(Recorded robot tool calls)
++++++++++
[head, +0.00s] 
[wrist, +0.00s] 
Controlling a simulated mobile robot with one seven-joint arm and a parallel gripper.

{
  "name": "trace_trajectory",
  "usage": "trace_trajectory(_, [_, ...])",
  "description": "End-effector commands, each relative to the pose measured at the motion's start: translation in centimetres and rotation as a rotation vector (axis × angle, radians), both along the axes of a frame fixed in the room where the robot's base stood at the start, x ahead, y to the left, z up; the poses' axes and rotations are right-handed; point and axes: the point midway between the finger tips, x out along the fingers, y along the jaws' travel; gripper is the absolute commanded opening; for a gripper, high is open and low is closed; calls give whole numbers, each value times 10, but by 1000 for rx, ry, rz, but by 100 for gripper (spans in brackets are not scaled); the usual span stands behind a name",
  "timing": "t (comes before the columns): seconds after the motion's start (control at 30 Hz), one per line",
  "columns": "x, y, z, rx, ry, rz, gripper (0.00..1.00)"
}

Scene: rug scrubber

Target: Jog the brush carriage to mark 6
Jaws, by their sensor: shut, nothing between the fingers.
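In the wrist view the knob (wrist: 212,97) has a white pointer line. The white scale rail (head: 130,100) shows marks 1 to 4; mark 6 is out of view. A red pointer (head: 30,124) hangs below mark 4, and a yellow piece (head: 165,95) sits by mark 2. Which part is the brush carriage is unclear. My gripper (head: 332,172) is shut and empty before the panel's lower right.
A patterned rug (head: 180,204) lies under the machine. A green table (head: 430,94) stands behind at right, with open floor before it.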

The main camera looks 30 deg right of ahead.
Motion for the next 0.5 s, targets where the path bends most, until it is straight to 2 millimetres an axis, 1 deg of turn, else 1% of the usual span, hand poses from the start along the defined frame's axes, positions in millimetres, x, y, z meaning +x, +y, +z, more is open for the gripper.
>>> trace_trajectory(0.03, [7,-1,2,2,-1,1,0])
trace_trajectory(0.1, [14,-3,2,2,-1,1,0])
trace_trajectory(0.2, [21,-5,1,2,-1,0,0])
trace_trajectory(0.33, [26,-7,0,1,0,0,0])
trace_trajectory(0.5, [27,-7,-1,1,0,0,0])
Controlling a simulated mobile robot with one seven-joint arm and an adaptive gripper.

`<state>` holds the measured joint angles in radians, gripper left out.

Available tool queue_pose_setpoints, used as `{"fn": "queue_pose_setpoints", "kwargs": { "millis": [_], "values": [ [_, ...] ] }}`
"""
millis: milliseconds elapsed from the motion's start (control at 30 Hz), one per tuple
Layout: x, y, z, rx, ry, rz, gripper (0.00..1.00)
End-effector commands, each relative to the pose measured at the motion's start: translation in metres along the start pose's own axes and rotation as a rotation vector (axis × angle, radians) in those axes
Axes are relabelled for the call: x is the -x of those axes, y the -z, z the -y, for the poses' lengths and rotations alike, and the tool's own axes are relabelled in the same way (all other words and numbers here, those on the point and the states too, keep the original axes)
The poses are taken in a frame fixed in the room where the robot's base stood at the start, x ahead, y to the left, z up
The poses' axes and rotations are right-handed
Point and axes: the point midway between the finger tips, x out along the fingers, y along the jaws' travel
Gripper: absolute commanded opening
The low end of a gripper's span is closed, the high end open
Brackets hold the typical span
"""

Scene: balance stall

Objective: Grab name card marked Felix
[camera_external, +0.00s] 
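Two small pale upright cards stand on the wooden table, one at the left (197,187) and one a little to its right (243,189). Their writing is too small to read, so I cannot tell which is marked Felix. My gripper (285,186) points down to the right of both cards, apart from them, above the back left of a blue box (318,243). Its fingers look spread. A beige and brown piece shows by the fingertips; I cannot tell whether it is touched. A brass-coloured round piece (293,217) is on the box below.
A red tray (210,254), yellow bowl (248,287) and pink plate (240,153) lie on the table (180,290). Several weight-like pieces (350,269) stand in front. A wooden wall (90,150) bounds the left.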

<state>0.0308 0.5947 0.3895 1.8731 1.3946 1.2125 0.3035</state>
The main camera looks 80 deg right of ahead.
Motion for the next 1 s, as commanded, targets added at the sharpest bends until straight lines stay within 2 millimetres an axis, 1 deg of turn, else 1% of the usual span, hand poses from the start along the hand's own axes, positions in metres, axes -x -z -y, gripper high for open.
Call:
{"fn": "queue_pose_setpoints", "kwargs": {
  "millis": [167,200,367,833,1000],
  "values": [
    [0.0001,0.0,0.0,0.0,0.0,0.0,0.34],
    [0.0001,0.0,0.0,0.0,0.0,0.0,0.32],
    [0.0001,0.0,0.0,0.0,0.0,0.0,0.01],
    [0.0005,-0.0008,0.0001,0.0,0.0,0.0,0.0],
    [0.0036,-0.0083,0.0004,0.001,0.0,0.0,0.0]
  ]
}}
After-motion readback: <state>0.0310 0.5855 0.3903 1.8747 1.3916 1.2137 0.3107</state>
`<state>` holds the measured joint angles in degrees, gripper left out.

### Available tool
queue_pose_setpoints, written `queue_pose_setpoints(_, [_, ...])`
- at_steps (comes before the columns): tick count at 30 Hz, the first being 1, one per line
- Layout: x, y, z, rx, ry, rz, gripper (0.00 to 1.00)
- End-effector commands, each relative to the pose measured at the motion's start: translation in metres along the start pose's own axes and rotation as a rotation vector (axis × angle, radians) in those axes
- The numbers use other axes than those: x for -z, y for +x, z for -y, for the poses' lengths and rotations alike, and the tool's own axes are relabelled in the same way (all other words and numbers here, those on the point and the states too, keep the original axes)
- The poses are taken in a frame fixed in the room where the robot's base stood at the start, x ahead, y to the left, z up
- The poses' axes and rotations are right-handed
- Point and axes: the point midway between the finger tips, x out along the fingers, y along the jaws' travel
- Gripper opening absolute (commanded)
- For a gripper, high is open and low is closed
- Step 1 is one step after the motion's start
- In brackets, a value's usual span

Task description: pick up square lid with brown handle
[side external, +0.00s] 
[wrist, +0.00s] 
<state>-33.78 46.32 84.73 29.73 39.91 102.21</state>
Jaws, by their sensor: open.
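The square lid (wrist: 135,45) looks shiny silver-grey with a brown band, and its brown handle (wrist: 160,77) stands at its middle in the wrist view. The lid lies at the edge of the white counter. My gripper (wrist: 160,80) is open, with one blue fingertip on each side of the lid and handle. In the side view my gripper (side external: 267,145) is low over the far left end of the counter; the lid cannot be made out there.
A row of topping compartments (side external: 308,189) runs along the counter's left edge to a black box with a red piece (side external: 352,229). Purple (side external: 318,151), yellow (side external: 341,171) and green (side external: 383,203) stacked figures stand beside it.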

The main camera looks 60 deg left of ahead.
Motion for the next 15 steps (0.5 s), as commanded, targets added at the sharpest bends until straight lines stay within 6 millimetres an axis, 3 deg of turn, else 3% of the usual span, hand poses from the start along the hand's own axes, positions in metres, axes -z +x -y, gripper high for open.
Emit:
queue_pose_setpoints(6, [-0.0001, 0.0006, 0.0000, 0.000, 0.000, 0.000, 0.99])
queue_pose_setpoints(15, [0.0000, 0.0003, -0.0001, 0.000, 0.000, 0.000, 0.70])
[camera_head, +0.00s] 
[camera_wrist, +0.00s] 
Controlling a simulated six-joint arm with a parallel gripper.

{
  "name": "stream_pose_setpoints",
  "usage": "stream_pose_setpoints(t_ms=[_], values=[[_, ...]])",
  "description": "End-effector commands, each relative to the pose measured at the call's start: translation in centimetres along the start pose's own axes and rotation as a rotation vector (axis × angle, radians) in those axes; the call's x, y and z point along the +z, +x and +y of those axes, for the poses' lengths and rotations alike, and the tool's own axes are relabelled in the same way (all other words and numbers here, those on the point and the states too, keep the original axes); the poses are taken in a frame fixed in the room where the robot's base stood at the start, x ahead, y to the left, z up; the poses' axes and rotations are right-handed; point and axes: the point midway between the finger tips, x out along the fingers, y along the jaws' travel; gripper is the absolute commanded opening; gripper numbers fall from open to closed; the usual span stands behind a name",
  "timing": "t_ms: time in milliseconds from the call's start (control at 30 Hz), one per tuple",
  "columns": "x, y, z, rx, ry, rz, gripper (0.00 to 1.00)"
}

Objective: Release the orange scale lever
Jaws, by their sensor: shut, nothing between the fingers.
++++++++++
- GOAL
Copy exactly the lines that run from the first line of the data to the line containing "Target: Jog the brush carriage to mark 6", please, with both ends included and nothing else.

- REPLY TO THE TASK
[head, +0.00s] 
[wrist, +0.00s] 
Controlling a simulated mobile robot with one seven-joint arm and a parallel gripper.

{
  "name": "trace_trajectory",
  "usage": "trace_trajectory(_, [_, ...])",
  "description": "End-effector commands, each relative to the pose measured at the motion's start: translation in centimetres and rotation as a rotation vector (axis × angle, radians), both along the axes of a frame fixed in the room where the robot's base stood at the start, x ahead, y to the left, z up; the poses' axes and rotations are right-handed; point and axes: the point midway between the finger tips, x out along the fingers, y along the jaws' travel; gripper is the absolute commanded opening; for a gripper, high is open and low is closed; calls give whole numbers, each value times 10, but by 1000 for rx, ry, rz, but by 100 for gripper (spans in brackets are not scaled); the usual span stands behind a name",
  "timing": "t (comes before the columns): seconds after the motion's start (control at 30 Hz), one per line",
  "columns": "x, y, z, rx, ry, rz, gripper (0.00..1.00)"
}

Scene: rug scrubber

Target: Jog the brush carriage to mark 6

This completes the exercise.